Idaho's Department of Water Resources (IDWR) has been struggling for answers to the pressure building each year to meet historic downstream water rights. From Twin Falls to the Upper Snake River Valley the matter is of extreme concern to growers.

In fact, the eyes of the users from trout farmers to potato growers are lit up as the IDWR sorts through a draft Comprehensive Aquifer Management Plan (CAMP) in an attempt to come up with answers.

Each year the search seems to deepen as water shortages are becoming the norm for not only use of the Snake River stream flow but now the aquifer below it. Last September the IDWA issued 1,700 letters to groundwater users explaining they could face curtailment this spring.

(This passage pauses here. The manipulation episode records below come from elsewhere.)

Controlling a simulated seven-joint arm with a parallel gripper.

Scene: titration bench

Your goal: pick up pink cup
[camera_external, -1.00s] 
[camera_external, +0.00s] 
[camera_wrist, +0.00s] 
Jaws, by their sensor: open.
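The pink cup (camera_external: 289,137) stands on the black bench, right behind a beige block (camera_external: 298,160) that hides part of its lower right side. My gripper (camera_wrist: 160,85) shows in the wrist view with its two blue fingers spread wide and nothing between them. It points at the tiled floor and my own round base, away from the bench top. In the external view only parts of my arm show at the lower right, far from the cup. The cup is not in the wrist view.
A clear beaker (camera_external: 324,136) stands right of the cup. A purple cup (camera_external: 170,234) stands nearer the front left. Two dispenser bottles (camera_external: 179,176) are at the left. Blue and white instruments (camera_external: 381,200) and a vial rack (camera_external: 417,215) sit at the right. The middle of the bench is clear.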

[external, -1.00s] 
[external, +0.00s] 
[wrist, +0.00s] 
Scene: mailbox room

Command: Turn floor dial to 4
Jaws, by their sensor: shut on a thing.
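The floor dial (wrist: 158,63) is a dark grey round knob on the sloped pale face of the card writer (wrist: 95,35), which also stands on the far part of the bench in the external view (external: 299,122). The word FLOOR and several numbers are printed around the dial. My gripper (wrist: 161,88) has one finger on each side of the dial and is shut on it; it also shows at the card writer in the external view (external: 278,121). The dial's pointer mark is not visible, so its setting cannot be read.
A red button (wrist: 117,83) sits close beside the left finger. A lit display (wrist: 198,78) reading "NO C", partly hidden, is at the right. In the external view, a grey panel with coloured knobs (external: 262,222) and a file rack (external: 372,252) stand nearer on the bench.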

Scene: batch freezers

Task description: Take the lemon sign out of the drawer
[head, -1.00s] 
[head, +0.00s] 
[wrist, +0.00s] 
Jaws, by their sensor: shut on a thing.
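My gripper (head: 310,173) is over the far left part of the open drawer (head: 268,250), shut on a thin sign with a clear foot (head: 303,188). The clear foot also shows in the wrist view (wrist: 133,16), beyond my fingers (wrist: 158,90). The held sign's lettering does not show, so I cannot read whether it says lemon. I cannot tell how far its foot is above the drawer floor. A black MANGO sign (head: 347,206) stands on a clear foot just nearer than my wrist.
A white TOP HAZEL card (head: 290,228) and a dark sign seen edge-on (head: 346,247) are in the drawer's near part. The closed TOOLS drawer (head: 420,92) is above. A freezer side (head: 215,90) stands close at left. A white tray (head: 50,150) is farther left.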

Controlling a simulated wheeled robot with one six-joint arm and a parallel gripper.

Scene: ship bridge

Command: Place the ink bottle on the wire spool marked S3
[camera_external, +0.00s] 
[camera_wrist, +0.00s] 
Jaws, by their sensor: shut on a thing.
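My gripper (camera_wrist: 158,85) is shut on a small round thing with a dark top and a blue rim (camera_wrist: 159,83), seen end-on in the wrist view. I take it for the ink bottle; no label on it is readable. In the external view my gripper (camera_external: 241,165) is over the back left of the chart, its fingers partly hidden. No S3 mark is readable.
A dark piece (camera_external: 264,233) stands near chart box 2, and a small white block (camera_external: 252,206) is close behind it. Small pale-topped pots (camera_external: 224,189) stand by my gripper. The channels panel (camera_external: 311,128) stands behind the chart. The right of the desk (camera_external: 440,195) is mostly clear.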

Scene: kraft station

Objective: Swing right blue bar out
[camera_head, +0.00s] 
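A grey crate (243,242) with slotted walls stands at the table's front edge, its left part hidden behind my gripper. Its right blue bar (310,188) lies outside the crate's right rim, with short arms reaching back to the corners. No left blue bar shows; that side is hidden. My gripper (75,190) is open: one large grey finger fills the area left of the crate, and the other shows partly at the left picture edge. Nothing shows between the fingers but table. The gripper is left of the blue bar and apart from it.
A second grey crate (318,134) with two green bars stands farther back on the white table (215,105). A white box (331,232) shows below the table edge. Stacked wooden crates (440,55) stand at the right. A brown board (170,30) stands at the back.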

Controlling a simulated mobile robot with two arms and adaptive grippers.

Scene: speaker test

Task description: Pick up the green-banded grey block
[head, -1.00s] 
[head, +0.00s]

The letters are a continuation of water delivery calls made three years ago by senior water rights holders. These include seven water-delivery groups known as the Surface Water Coalition and spring-water users, Blue Lakes Trout Company and Clear Springs Foods' Snake River Farm facility. This water call could affect pumping rights after Jan. 4, 1973.

STREAM FLOW ANSWERED

While snowfall was within averages into early December, and questions about stream flow appeared answered for another irrigation season, based on snowfall totals of last year, carryover reservoir supplies and weather forecasts, it is aquifer recharges that now draw the attention.

The IDWR authorized $150,000 for recharge projects to benefit the Eastern Snake Plain Aquifer last fall. The Board approved the cost of lease and conveyance up to $3 an acre foot offered by the Eastern Idaho Water Right coalition for recharge.

This coalition is composed of Upper Snake River storage contract holders who leased their carryover storage water. The fall recharge pilot project was for several sites above the American Falls Reservoir.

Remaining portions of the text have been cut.